▸ **Goal of the exercise**: Identify the lines containing the word "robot". Copy each one.

▸ **Source material**:
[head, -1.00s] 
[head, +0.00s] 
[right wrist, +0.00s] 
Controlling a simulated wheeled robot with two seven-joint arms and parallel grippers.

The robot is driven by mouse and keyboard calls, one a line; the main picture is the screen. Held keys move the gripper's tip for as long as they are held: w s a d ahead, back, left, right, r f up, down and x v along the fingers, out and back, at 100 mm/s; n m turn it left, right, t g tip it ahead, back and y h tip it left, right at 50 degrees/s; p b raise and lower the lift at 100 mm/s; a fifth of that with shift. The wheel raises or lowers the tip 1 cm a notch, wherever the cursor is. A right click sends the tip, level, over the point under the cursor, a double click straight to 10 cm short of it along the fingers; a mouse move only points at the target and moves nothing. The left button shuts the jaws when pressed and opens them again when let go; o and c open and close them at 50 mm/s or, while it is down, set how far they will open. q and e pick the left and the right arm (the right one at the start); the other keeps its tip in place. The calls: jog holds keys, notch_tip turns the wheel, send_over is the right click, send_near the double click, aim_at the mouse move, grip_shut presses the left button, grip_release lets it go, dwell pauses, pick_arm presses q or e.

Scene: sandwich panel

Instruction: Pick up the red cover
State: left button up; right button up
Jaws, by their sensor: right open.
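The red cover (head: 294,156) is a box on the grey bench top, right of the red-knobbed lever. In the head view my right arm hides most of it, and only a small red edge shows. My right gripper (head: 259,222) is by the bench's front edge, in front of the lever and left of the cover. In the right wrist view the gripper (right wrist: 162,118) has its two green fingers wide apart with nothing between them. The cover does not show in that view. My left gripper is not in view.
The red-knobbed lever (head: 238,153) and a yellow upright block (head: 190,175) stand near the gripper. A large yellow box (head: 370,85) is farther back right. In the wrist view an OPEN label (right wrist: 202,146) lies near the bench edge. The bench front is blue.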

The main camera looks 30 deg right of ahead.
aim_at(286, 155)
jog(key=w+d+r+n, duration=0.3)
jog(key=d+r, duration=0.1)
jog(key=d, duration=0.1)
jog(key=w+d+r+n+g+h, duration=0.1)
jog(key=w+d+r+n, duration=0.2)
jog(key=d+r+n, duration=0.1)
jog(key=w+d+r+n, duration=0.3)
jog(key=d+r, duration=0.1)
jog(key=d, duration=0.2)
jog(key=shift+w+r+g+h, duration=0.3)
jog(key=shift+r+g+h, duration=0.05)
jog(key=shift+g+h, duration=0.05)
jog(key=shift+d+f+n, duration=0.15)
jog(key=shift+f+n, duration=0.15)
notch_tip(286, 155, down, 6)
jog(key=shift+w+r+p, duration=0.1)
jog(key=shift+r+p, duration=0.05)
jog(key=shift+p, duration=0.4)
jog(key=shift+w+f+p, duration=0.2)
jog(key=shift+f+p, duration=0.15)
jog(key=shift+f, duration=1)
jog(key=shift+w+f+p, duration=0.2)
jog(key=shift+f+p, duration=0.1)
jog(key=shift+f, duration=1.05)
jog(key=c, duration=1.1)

▸ **Response**:
Controlling a simulated wheeled robot with two seven-joint arms and parallel grippers.
The robot is driven by mouse and keyboard calls, one a line; the main picture is the screen. Held keys move the gripper's tip for as long as they are held: w s a d ahead, back, left, right, r f up, down and x v along the fingers, out and back, at 100 mm/s; n m turn it left, right, t g tip it ahead, back and y h tip it left, right at 50 degrees/s; p b raise and lower the lift at 100 mm/s; a fifth of that with shift. The wheel raises or lowers the tip 1 cm a notch, wherever the cursor is. A right click sends the tip, level, over the point under the cursor, a double click straight to 10 cm short of it along the fingers; a mouse move only points at the target and moves nothing. The left button shuts the jaws when pressed and opens them again when let go; o and c open and close them at 50 mm/s or, while it is down, set how far they will open. q and e pick the left and the right arm (the right one at the start); the other keeps its tip in place. The calls: jog holds keys, notch_tip turns the wheel, send_over is the right click, send_near the double click, aim_at the mouse move, grip_shut presses the left button, grip_release lets it go, dwell pauses, pick_arm presses q or e.

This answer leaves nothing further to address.